[Input data]
####
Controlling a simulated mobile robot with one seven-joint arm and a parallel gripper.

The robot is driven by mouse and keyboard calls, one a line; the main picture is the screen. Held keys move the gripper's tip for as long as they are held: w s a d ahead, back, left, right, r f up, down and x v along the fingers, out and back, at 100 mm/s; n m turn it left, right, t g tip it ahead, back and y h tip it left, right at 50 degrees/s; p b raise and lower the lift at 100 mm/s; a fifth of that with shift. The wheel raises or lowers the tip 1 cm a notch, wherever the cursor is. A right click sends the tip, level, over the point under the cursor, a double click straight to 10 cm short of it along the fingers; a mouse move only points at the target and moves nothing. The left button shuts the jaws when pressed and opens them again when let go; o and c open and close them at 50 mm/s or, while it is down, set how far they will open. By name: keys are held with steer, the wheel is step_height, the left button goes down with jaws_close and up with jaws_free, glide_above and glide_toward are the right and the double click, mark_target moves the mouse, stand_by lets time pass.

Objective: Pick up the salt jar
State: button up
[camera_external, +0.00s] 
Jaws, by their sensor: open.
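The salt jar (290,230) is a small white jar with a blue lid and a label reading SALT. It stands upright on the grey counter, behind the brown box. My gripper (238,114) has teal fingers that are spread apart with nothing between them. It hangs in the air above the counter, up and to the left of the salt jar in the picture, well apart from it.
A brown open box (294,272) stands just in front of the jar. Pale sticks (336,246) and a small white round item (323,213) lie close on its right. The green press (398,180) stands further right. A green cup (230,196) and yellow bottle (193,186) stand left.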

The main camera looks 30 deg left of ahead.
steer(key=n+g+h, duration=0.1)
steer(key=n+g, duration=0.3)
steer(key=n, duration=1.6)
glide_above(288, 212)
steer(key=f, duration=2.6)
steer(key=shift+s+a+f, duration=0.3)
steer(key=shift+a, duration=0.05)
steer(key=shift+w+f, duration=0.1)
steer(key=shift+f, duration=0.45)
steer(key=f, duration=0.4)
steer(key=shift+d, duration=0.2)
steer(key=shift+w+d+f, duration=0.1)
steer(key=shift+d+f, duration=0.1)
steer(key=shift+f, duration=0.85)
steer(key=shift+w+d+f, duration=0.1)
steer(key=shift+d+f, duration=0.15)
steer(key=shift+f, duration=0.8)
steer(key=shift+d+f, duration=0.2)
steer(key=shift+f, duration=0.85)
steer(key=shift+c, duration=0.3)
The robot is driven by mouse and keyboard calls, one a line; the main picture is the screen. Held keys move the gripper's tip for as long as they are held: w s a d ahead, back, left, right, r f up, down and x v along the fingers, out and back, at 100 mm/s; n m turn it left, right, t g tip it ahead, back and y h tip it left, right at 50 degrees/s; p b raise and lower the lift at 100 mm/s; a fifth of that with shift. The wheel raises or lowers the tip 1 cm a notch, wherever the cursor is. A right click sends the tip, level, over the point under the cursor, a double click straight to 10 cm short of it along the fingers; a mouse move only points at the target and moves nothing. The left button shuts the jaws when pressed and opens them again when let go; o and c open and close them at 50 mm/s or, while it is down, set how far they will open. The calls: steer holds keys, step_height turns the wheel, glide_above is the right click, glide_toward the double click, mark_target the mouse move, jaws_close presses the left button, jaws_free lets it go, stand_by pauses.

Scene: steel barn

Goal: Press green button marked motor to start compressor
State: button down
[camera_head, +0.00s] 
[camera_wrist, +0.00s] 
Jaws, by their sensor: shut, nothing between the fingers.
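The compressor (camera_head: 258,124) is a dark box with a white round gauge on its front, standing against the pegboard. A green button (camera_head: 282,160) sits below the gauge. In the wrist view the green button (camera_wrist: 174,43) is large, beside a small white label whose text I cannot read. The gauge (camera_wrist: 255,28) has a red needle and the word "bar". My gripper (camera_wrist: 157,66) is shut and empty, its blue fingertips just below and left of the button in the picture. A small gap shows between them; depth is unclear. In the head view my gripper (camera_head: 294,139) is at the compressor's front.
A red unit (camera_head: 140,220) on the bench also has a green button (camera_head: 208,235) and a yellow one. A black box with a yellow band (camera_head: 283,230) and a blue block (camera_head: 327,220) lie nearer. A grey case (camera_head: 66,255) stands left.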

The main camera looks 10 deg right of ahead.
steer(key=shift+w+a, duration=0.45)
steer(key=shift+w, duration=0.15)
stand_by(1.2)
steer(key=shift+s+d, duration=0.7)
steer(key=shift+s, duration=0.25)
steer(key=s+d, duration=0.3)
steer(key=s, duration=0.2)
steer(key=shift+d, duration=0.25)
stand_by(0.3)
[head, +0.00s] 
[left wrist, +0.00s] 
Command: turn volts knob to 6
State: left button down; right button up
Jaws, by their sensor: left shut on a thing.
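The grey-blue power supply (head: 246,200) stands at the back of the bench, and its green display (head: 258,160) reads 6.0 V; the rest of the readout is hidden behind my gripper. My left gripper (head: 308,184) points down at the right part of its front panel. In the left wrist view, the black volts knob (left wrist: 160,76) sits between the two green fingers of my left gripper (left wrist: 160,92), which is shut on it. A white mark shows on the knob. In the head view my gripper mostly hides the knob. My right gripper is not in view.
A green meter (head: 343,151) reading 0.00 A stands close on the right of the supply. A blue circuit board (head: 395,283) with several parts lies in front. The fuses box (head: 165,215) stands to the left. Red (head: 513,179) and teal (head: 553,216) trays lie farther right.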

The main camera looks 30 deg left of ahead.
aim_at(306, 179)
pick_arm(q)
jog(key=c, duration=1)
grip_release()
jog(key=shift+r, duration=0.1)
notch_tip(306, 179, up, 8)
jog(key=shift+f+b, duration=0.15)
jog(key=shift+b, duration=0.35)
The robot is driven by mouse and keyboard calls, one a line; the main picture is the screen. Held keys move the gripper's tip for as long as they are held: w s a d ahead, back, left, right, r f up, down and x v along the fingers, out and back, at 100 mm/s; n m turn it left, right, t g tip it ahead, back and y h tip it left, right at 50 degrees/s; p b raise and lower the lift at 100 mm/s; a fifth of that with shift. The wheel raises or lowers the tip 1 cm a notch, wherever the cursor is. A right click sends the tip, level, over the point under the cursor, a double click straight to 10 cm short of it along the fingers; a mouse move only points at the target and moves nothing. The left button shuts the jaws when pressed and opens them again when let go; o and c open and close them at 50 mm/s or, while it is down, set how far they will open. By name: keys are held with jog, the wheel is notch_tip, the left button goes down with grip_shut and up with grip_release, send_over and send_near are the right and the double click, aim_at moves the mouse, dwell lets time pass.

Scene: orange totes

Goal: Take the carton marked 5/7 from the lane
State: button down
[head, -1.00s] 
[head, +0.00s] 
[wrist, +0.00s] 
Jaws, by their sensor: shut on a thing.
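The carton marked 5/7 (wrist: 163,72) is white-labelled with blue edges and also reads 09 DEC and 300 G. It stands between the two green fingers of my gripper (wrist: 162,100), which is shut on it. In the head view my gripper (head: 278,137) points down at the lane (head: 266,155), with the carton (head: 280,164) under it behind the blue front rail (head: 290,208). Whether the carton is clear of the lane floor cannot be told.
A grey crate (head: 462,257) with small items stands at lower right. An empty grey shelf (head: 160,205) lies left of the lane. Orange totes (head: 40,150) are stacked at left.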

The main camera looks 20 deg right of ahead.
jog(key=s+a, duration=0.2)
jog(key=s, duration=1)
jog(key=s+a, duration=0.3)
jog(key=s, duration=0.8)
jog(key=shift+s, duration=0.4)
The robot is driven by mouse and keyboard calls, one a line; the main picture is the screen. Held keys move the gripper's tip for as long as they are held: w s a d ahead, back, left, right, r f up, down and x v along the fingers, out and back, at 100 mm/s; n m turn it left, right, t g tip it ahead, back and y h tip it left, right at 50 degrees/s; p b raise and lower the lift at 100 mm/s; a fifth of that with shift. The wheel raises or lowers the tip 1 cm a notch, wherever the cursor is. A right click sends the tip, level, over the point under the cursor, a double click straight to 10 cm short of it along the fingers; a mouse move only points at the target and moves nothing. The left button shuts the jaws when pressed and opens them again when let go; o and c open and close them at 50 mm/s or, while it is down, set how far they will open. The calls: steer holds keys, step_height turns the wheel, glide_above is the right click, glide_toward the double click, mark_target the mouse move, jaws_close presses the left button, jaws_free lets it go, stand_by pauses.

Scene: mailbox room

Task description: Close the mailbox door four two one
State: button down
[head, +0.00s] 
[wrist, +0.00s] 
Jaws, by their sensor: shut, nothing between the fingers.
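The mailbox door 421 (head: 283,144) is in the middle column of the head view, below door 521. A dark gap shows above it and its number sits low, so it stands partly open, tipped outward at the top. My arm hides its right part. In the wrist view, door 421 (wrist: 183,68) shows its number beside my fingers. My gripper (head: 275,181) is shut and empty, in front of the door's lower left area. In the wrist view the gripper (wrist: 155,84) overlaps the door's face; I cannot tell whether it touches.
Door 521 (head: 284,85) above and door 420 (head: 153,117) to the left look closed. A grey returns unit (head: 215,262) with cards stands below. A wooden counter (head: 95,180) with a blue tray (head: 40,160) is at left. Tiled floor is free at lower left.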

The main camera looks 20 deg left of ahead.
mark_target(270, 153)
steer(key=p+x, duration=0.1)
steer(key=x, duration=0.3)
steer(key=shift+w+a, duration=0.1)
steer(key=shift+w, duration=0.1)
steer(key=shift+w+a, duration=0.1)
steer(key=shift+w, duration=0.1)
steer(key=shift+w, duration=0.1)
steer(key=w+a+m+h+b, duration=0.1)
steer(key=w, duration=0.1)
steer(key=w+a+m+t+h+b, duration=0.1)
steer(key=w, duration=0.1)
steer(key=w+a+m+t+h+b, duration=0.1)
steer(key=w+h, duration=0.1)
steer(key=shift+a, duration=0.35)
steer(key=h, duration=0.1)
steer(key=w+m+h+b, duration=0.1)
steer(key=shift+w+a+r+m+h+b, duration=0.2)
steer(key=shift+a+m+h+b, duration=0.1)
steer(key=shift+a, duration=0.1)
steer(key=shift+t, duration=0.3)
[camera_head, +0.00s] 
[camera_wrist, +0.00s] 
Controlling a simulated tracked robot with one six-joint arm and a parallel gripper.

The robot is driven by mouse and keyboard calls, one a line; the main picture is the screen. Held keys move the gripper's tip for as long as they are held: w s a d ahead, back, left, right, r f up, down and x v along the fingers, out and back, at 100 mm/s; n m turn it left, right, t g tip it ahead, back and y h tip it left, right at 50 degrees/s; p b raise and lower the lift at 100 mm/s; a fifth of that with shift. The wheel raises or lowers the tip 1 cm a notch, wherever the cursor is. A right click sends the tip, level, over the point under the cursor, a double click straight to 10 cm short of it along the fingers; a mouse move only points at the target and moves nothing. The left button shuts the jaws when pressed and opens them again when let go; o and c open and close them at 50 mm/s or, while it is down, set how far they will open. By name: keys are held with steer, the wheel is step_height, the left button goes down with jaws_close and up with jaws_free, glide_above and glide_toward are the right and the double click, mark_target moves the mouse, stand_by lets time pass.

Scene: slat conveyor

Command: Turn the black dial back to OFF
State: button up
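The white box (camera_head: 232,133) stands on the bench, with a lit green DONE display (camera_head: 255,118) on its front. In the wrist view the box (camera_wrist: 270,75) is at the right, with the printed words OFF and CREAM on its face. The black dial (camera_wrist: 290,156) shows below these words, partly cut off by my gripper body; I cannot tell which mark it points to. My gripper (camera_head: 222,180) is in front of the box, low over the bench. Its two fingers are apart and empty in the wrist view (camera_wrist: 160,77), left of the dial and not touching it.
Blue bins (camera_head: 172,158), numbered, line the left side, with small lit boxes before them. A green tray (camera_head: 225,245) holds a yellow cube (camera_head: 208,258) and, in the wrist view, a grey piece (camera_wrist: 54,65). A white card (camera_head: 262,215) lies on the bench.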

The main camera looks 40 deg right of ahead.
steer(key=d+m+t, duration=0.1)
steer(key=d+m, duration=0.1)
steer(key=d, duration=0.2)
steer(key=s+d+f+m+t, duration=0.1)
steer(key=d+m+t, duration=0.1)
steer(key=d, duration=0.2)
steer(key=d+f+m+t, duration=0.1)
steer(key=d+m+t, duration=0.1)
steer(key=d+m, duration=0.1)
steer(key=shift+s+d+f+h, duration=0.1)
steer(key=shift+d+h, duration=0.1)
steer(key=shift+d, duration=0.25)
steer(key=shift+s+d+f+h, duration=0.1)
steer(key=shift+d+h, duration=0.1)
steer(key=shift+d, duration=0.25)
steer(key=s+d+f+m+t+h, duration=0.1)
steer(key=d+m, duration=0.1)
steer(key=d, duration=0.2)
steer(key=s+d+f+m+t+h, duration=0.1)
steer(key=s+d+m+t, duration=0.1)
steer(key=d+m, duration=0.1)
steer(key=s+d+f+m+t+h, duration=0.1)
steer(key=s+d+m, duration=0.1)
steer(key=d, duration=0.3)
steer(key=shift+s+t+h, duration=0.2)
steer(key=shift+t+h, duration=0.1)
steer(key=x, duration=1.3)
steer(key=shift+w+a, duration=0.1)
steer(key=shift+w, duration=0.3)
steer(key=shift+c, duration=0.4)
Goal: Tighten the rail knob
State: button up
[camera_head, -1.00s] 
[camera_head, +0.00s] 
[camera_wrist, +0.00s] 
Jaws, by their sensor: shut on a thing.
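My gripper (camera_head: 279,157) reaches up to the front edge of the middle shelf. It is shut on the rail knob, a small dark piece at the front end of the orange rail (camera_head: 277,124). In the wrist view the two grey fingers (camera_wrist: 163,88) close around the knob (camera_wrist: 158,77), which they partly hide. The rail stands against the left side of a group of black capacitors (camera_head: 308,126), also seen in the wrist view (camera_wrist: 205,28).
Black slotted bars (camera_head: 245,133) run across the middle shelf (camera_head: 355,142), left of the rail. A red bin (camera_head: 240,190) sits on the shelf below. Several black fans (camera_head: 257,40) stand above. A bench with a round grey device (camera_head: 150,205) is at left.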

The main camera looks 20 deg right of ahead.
####
[Written request] Show the lines of the material that contain the word "parallel".

[Result of the exercise]
Controlling a simulated mobile robot with one seven-joint arm and a parallel gripper.
Controlling a simulated tracked robot with one six-joint arm and a parallel gripper.

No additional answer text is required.